→ **What you are asked to do**
Pull out every line below that contains the word "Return".

→ **Source material**
◆ ◆ ◆
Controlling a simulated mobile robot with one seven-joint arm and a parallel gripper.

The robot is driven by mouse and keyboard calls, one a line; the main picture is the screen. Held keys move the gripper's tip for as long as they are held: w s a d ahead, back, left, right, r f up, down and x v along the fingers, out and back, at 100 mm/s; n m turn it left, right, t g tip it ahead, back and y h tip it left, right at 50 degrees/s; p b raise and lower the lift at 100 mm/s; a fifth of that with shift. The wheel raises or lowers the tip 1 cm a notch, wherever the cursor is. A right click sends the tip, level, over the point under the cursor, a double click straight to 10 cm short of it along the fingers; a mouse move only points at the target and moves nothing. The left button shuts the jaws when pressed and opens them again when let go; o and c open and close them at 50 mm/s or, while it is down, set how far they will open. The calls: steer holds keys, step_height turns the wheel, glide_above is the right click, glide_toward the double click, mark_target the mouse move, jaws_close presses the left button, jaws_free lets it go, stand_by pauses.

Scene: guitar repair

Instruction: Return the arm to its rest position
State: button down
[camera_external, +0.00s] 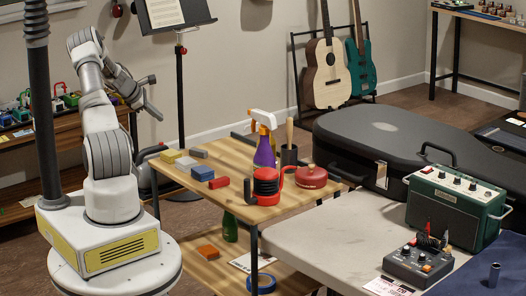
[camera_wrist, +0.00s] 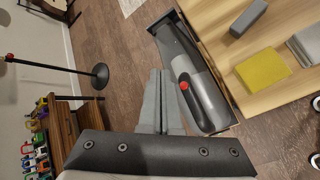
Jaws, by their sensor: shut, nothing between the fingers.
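My white and grey arm rises from its round white base at the left of the external view. It is folded at the top, and its forearm slopes down to the right. My gripper (camera_external: 152,112) hangs in the air left of the wooden table (camera_external: 215,203), above the table's height and apart from it. In the wrist view my gripper (camera_wrist: 160,75) shows two grey fingers pressed together, with nothing between them. The fingertips point at the floor beside a grey and black handheld vacuum (camera_wrist: 196,88) with a red button.
A music stand (camera_external: 178,60) rises behind my gripper. A low wooden shelf (camera_external: 30,160) stands at the left.

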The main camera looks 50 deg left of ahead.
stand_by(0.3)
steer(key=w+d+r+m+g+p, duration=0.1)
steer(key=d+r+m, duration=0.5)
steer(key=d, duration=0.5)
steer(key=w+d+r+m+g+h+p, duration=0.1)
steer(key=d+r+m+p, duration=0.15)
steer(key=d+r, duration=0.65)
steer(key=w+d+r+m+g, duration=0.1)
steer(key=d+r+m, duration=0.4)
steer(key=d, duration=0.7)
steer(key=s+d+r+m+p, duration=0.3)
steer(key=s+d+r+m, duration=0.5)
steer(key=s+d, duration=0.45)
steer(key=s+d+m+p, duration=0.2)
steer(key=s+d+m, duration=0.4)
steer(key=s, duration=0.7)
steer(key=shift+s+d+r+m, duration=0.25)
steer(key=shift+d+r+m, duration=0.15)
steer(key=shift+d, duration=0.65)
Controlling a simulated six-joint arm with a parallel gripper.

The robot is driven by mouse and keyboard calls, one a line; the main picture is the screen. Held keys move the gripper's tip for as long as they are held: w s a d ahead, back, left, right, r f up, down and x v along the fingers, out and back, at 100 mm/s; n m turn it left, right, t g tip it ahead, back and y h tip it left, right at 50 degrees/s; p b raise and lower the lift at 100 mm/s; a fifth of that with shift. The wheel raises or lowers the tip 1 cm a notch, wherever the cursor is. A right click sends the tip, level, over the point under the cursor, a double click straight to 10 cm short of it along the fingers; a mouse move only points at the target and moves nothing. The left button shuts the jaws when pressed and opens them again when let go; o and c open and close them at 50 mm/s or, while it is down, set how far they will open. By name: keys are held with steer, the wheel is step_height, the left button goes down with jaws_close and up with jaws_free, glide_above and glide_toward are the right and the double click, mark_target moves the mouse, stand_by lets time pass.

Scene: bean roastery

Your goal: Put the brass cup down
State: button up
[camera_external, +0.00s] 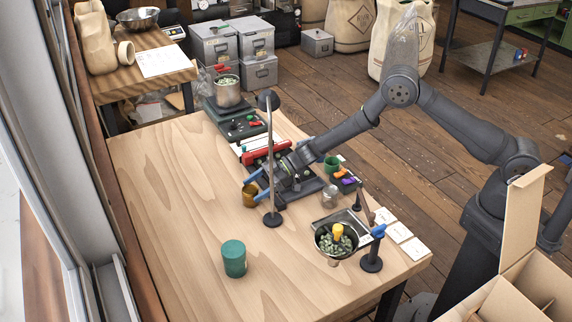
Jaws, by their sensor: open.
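The brass cup (249,196) stands upright on the wooden table (180,215), left of the thin metal stand. My gripper (259,185) reaches in from the right, low over the table, with its blue fingertips at the cup. The jaws are open, with the cup at or between the fingertips. I cannot tell whether either finger touches it. The metal stand's pole partly hides my gripper.
The pole stand (273,219) rises close beside my gripper. A green canister (233,259) stands toward the front. A pan of green beans (335,241) is at the right. A scale with a pot (227,91) is at the back. The table's left side is clear.

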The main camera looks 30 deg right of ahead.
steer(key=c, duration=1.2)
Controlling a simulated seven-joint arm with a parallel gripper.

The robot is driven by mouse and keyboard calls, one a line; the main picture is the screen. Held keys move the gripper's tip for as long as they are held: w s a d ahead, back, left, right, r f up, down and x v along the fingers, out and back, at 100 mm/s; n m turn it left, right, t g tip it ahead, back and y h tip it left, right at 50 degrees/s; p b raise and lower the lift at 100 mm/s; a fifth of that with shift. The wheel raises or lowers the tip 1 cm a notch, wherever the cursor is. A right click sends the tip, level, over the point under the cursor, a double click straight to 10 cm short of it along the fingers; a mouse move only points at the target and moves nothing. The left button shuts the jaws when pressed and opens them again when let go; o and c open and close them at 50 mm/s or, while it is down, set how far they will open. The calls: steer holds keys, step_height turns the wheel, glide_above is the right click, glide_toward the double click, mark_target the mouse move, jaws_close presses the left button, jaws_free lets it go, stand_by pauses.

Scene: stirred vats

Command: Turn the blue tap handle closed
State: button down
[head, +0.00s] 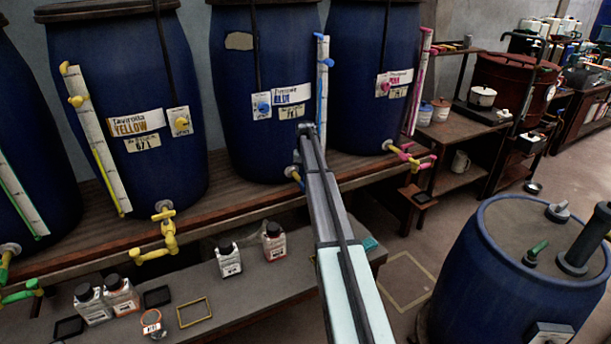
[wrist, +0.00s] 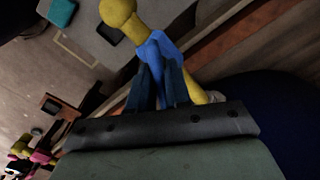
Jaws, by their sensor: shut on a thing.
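The blue tap handle (wrist: 158,47) shows in the wrist view, on a yellow tap body (wrist: 122,15). My gripper (wrist: 158,80) is shut on this handle, its two dark blue-grey fingers close together at it. The fingers cover part of the handle, so its exact angle is hard to tell. In the head view my arm reaches to the middle vat (head: 235,110), labelled BLUE, and hides most of its tap. Only a small yellow and blue part of the tap (head: 292,172) shows left of the arm.
The yellow tap (head: 165,235) is to the left and the pink tap (head: 408,155) to the right. Several bottles (head: 228,260) stand on the lower bench below. A large blue drum (head: 500,290) stands at the front right. Floor is open between bench and drum.

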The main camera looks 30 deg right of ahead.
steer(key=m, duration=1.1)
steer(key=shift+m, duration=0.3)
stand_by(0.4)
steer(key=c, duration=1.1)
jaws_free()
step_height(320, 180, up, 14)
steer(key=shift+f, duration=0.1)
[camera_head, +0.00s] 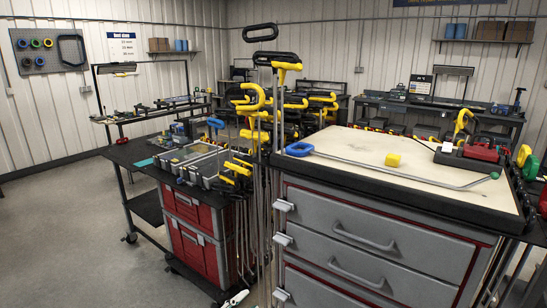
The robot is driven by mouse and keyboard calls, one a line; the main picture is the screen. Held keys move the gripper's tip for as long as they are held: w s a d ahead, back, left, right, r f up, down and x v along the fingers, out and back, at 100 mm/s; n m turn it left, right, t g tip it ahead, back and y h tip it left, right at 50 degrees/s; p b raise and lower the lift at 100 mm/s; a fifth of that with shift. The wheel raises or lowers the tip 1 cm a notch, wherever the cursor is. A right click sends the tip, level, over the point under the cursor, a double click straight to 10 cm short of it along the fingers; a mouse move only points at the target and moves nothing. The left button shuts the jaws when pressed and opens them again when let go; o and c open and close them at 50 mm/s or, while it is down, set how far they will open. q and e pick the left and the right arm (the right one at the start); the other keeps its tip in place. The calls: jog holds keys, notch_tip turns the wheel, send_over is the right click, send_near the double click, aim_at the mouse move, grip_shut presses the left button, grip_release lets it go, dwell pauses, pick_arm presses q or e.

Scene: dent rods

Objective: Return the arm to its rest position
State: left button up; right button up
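Neither of my grippers can be made out in the head view, and no arm of mine is clearly visible. A long grey dent rod (400,174) lies across the pale top of the grey drawer cabinet (375,240). Its blue handle (299,149) is at the left edge of the top, and its bent end has a green tip (494,175) at the right. A small yellow block (393,160) sits on the top behind the rod.
A rack of upright rods with yellow handles (249,98) stands left of the cabinet. A red tool cart (190,235) with grey trays is beside it. A red device (482,150) sits at the cabinet's back right. Open floor (60,240) lies at left.

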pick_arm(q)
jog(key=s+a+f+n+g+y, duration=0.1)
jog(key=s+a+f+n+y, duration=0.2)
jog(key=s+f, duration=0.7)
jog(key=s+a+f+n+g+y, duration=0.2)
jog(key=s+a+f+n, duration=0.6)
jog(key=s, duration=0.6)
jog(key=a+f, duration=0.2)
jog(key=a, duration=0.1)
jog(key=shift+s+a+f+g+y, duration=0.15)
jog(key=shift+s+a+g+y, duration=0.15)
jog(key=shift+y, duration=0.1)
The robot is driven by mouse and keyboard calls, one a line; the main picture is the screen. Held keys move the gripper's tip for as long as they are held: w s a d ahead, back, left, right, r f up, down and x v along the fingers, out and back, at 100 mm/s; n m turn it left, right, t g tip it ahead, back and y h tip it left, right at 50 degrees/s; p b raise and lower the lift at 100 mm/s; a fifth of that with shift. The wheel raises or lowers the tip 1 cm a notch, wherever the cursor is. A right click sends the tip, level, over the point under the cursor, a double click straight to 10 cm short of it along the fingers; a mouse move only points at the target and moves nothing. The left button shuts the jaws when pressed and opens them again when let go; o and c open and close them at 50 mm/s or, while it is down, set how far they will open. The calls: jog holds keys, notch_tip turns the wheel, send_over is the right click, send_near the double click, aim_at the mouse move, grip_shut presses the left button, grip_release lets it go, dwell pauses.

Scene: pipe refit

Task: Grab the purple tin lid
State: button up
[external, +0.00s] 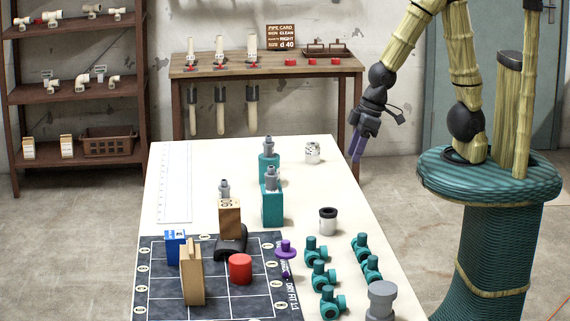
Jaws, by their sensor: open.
◆ ◆ ◆
→ **Response**
Instruction: Return the arm to its rest position
Objective: Return the arm to its rest position

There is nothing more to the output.